2. Create a permanent home for Everest content which is separate from solo content. Players are allowed to run content in this section of the game independently from the rest of solo content. Meaning they can be running Everest content and other solo content simultaneously. This allows players who get stuck in Everest content to farm resources they can use to go back and finish it. Slower, but still.
3. Release future Everest content in the normal game as now, where it is exclusive to all other solo content. During this release phase, players cannot farm and run the content at the same time. After an appropriate amount of time has passed, move it to the Everest content section as above.

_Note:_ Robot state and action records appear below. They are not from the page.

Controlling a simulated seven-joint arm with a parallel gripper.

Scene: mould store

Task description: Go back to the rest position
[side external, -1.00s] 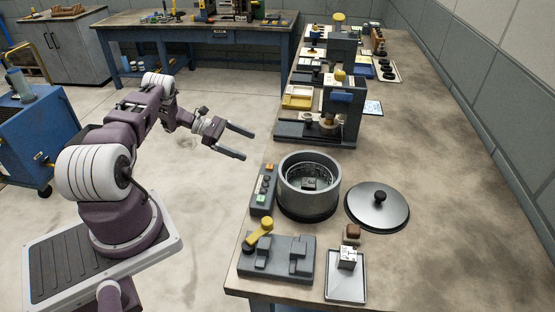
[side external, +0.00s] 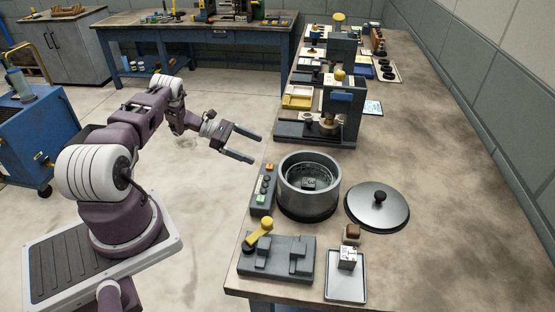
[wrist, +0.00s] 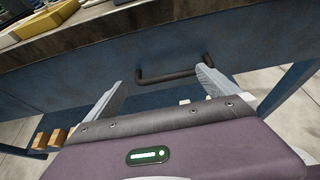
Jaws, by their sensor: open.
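My gripper (side external: 245,145) is open and empty in the side external view. It hangs in the air just off the left edge of the workbench (side external: 440,230), left of the round grey pot, and touches nothing there. In the wrist view my gripper (wrist: 160,82) shows its two fingers apart with nothing between them. Beyond them are the blue bench front (wrist: 240,50) and a dark bar handle (wrist: 170,75).
On the bench stand the open pot (side external: 308,190), its lid (side external: 378,205), a button box (side external: 263,190), a clamp fixture (side external: 275,260), a tray (side external: 346,290) with a white cube and a press (side external: 340,115). The floor (side external: 210,210) beside my arm is clear.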

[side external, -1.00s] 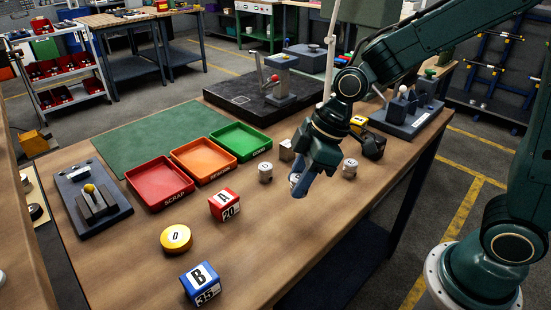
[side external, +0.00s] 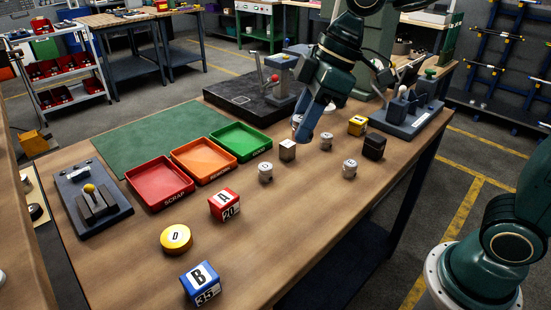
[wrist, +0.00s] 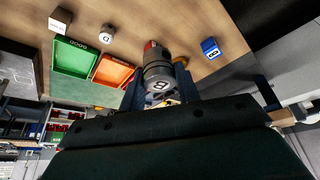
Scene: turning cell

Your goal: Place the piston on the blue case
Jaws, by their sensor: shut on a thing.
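My gripper (side external: 303,132) is raised over the back part of the bench in the side view, left of the yellow case. In the wrist view my gripper (wrist: 158,82) is shut on a grey cylindrical piston (wrist: 157,70) with a dark letter on its end. In the side view the piston is mostly hidden by the fingers. The blue case (side external: 200,284), marked B and 35, sits at the bench's front, well away from my gripper; its top looks bare. The blue case also shows in the wrist view (wrist: 210,48).
The red case (side external: 224,205) and yellow disc (side external: 176,239) stand near the blue case. Loose pistons (side external: 265,172) (side external: 349,168) (side external: 326,141), a metal cube (side external: 287,150) and a black block (side external: 374,147) stand near my gripper. A green tray (side external: 240,141) lies left. The front right bench is clear.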

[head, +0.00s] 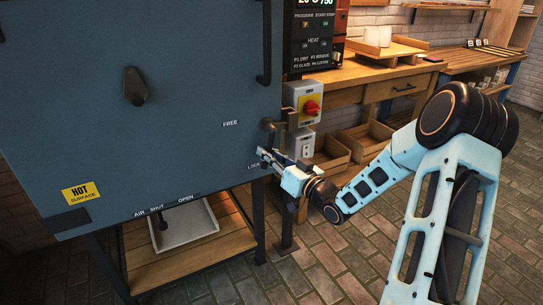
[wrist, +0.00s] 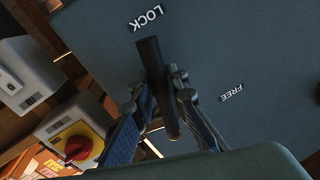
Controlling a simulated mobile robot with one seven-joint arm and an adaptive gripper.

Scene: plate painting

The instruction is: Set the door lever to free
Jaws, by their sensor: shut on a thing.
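The door lever is a dark bar (wrist: 149,56) on the blue-grey kiln door (head: 190,90). In the wrist view its end lies at the LOCK label (wrist: 146,18), and the FREE label (wrist: 231,93) is off to the right. My gripper (wrist: 158,92) has a finger on each side of the bar and is shut on it. In the head view my gripper (head: 266,155) is at the door's lower right edge, beside the LOCK label and below the FREE label (head: 231,124). It hides much of the lever there.
A switch box with a red knob (head: 311,106) stands close to the right of the lever, with a smaller grey box (head: 301,144) below it. A wooden workbench (head: 365,75) is behind. A HOT SURFACE sign (head: 81,193) is on the door at the lower left.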

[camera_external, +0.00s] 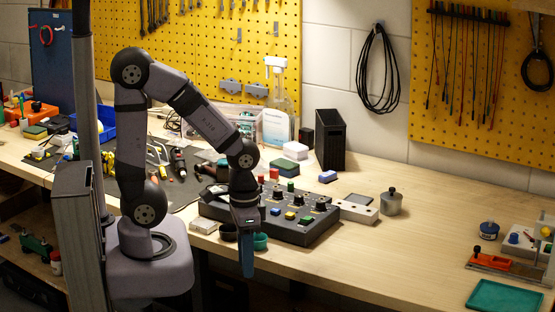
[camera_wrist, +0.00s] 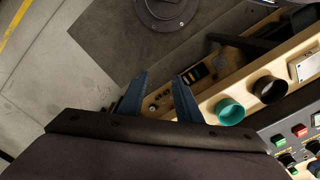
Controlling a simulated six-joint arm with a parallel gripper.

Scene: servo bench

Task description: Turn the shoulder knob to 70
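A dark control box (camera_external: 312,236) with several black knobs and coloured buttons sits near the bench's front edge. Its labels are too small to read, so I cannot tell which knob is the shoulder knob. My gripper (camera_external: 247,264) points down at the front edge, left of the box's front. In the wrist view my gripper (camera_wrist: 158,80) has its two blue fingers apart, with nothing between them. Part of the box shows at the lower right of that view, with a black knob (camera_wrist: 287,160) and red and green buttons.
A teal cup (camera_wrist: 230,112) and a black cup (camera_wrist: 270,89) stand close beside my gripper.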

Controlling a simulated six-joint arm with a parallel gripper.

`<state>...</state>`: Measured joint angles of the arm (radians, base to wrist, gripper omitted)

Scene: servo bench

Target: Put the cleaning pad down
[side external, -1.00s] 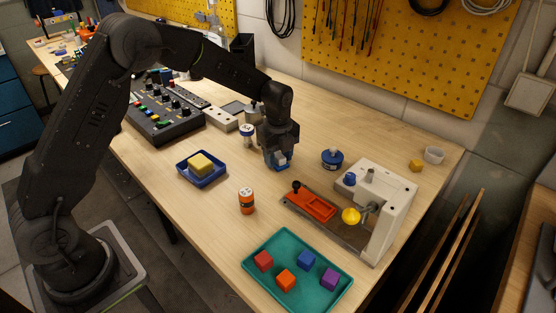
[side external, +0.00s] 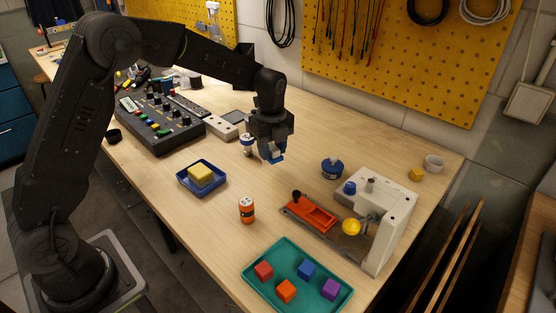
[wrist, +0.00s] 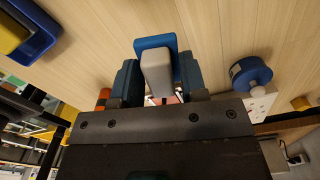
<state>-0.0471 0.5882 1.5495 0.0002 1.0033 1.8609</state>
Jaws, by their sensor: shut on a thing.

4. Add a restart potion/token to the game that would allow a player to restart a fight within content in the Everest section of the game. Make this token much easier and cheaper to get, so that players who experience problems or glitches in Everest content have a way to restart the fight without using revives. This should still be a limited resource, but because it does not allow players to preserve progress within a fight, they are much safer and reasonable to offer to players running such content. This should be limited to Everest content only.